-- WORK REQUIRED --
Repeat each line word for word.
────────────────────────────────────────
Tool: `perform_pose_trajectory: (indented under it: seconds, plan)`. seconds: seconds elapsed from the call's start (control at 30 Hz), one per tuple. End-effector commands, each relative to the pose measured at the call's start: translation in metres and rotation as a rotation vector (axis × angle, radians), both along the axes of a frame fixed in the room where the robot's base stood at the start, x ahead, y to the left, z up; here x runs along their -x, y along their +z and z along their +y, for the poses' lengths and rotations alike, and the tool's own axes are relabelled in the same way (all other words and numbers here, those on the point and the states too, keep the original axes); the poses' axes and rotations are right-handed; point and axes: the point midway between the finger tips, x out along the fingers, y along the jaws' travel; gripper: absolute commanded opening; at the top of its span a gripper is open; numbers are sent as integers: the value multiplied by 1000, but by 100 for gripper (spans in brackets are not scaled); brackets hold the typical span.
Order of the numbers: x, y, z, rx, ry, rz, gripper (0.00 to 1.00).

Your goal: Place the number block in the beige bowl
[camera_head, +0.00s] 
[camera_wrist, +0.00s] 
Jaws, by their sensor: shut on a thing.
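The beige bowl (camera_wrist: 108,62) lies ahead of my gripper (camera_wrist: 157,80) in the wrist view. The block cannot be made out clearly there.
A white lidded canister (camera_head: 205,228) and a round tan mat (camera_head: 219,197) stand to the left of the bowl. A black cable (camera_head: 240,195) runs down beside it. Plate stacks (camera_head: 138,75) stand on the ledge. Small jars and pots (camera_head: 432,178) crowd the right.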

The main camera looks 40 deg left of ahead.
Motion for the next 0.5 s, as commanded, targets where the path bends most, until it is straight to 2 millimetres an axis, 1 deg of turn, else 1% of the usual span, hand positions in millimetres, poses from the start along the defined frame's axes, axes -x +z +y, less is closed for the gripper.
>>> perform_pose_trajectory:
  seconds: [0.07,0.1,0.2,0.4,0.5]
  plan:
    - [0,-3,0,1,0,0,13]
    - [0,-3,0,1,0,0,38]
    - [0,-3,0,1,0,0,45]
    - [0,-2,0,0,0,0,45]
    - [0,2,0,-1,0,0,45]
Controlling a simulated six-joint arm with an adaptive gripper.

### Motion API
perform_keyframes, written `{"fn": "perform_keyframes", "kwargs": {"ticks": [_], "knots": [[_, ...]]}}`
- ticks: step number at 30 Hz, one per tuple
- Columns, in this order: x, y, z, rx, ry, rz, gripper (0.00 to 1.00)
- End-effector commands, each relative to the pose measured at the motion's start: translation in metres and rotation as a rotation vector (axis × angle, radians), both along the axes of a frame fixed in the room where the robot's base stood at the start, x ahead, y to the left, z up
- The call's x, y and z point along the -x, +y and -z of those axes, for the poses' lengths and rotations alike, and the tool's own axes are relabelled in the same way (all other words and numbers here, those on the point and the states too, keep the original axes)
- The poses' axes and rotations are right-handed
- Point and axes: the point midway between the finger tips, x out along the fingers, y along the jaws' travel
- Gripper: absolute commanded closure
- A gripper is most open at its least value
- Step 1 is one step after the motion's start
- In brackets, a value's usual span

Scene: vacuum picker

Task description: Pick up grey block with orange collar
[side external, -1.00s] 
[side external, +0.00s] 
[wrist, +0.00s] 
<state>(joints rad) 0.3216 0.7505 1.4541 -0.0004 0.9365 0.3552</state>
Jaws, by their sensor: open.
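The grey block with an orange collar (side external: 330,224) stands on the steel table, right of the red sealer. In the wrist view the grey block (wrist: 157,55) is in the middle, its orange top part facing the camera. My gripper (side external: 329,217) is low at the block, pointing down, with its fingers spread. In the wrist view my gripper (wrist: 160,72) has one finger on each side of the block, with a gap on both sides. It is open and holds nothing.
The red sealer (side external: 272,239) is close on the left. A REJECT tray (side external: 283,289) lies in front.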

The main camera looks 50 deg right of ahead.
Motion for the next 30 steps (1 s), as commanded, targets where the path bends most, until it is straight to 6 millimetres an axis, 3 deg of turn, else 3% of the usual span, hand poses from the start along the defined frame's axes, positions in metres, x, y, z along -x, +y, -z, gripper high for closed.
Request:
────────────────────────────────────────
-- RESPONSE FOR THIS EXERCISE --
Tool: `perform_pose_trajectory: (indented under it: seconds, plan)`. seconds: seconds elapsed from the call's start (control at 30 Hz), one per tuple. End-effector commands, each relative to the pose measured at the call's start: translation in metres and rotation as a rotation vector (axis × angle, radians), both along the axes of a frame fixed in the room where the robot's base stood at the start, x ahead, y to the left, z up; here x runs along their -x, y along their +z and z along their +y, for the poses' lengths and rotations alike, and the tool's own axes are relabelled in the same way (all other words and numbers here, those on the point and the states too, keep the original axes); the poses' axes and rotations are right-handed; point and axes: the point midway between the finger tips, x out along the fingers, y along the jaws' travel; gripper: absolute commanded opening; at the top of its span a gripper is open; numbers are sent as integers: the value multiplied by 1000, but by 100 for gripper (spans in brackets are not scaled); brackets hold the typical span.
Order of the numbers: x, y, z, rx, ry, rz, gripper (0.00 to 1.00).

Your goal: Place the number block in the beige bowl
[camera_head, +0.00s] 
[camera_wrist, +0.00s] 
Jaws, by their sensor: shut on a thing.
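The beige bowl (camera_wrist: 108,62) lies ahead of my gripper (camera_wrist: 157,80) in the wrist view. The block cannot be made out clearly there.
A white lidded canister (camera_head: 205,228) and a round tan mat (camera_head: 219,197) stand to the left of the bowl. A black cable (camera_head: 240,195) runs down beside it. Plate stacks (camera_head: 138,75) stand on the ledge. Small jars and pots (camera_head: 432,178) crowd the right.

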The main camera looks 40 deg left of ahead.
Motion for the next 0.5 s, as commanded, targets where the path bends most, until it is straight to 2 millimetres an axis, 1 deg of turn, else 1% of the usual span, hand positions in millimetres, poses from the start along the defined frame's axes, axes -x +z +y, less is closed for the gripper.
>>> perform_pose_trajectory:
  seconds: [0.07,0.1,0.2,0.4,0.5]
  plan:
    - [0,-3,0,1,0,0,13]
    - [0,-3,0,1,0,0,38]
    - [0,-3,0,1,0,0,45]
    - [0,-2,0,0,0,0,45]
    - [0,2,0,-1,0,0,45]
Controlling a simulated six-joint arm with an adaptive gripper.

### Motion API
perform_keyframes, written `{"fn": "perform_keyframes", "kwargs": {"ticks": [_], "knots": [[_, ...]]}}`
- ticks: step number at 30 Hz, one per tuple
- Columns, in this order: x, y, z, rx, ry, rz, gripper (0.00 to 1.00)
- End-effector commands, each relative to the pose measured at the motion's start: translation in metres and rotation as a rotation vector (axis × angle, radians), both along the axes of a frame fixed in the room where the robot's base stood at the start, x ahead, y to the left, z up
- The call's x, y and z point along the -x, +y and -z of those axes, for the poses' lengths and rotations alike, and the tool's own axes are relabelled in the same way (all other words and numbers here, those on the point and the states too, keep the original axes)
- The poses' axes and rotations are right-handed
- Point and axes: the point midway between the finger tips, x out along the fingers, y along the jaws' travel
- Gripper: absolute commanded closure
- A gripper is most open at its least value
- Step 1 is one step after the motion's start
- In brackets, a value's usual span

Scene: vacuum picker

Task description: Pick up grey block with orange collar
[side external, -1.00s] 
[side external, +0.00s] 
[wrist, +0.00s] 
<state>(joints rad) 0.3216 0.7505 1.4541 -0.0004 0.9365 0.3552</state>
Jaws, by their sensor: open.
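The grey block with an orange collar (side external: 330,224) stands on the steel table, right of the red sealer. In the wrist view the grey block (wrist: 157,55) is in the middle, its orange top part facing the camera. My gripper (side external: 329,217) is low at the block, pointing down, with its fingers spread. In the wrist view my gripper (wrist: 160,72) has one finger on each side of the block, with a gap on both sides. It is open and holds nothing.
The red sealer (side external: 272,239) is close on the left. A REJECT tray (side external: 283,289) lies in front.

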The main camera looks 50 deg right of ahead.
Motion for the next 30 steps (1 s), as commanded, targets where the path bends most, until it is straight to 6 millimetres an axis, 3 deg of turn, else 3% of the usual span, hand poses from the start along the defined frame's axes, positions in metres, x, y, z along -x, +y, -z, gripper high for closed.
Request:

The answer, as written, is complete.